Reproduce the entire listing word for word.

[BEGIN RECORDED DATA]

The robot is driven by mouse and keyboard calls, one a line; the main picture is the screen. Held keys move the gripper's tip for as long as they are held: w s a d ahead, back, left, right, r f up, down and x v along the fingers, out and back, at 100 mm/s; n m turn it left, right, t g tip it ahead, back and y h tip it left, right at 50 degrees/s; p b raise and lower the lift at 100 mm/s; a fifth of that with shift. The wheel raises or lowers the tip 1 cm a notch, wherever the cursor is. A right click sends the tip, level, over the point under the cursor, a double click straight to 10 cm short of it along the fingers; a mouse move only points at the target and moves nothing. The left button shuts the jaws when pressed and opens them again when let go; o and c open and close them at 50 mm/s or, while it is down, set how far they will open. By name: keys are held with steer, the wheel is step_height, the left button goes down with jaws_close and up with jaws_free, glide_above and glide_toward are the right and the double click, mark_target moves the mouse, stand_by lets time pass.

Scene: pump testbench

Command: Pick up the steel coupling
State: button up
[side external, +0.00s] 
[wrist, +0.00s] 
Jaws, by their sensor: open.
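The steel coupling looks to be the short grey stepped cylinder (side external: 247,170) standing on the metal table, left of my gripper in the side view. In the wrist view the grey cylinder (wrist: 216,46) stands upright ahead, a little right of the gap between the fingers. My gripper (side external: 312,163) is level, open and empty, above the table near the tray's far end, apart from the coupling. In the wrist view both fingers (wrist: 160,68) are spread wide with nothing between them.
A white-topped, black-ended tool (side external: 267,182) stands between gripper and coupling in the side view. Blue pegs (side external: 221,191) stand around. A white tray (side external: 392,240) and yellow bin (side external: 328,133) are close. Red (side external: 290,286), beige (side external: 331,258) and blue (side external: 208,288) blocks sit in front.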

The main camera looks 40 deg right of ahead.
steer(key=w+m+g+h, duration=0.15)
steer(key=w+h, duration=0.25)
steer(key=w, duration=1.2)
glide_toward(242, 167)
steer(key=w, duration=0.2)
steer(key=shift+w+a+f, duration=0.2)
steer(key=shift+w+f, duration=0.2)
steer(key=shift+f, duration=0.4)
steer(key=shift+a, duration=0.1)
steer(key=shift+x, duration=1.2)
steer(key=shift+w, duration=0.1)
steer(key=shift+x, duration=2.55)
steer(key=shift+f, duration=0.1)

[END RECORDED DATA]

WRITTEN SOLUTION:
The robot is driven by mouse and keyboard calls, one a line; the main picture is the screen. Held keys move the gripper's tip for as long as they are held: w s a d ahead, back, left, right, r f up, down and x v along the fingers, out and back, at 100 mm/s; n m turn it left, right, t g tip it ahead, back and y h tip it left, right at 50 degrees/s; p b raise and lower the lift at 100 mm/s; a fifth of that with shift. The wheel raises or lowers the tip 1 cm a notch, wherever the cursor is. A right click sends the tip, level, over the point under the cursor, a double click straight to 10 cm short of it along the fingers; a mouse move only points at the target and moves nothing. The left button shuts the jaws when pressed and opens them again when let go; o and c open and close them at 50 mm/s or, while it is down, set how far they will open. By name: keys are held with steer, the wheel is step_height, the left button goes down with jaws_close and up with jaws_free, glide_above and glide_toward are the right and the double click, mark_target moves the mouse, stand_by lets time pass.

Scene: pump testbench

Command: Pick up the steel coupling
State: button up
[side external, +0.00s] 
[wrist, +0.00s] 
Jaws, by their sensor: open.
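The steel coupling looks to be the short grey stepped cylinder (side external: 247,170) standing on the metal table, left of my gripper in the side view. In the wrist view the grey cylinder (wrist: 216,46) stands upright ahead, a little right of the gap between the fingers. My gripper (side external: 312,163) is level, open and empty, above the table near the tray's far end, apart from the coupling. In the wrist view both fingers (wrist: 160,68) are spread wide with nothing between them.
A white-topped, black-ended tool (side external: 267,182) stands between gripper and coupling in the side view. Blue pegs (side external: 221,191) stand around. A white tray (side external: 392,240) and yellow bin (side external: 328,133) are close. Red (side external: 290,286), beige (side external: 331,258) and blue (side external: 208,288) blocks sit in front.

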The main camera looks 40 deg right of ahead.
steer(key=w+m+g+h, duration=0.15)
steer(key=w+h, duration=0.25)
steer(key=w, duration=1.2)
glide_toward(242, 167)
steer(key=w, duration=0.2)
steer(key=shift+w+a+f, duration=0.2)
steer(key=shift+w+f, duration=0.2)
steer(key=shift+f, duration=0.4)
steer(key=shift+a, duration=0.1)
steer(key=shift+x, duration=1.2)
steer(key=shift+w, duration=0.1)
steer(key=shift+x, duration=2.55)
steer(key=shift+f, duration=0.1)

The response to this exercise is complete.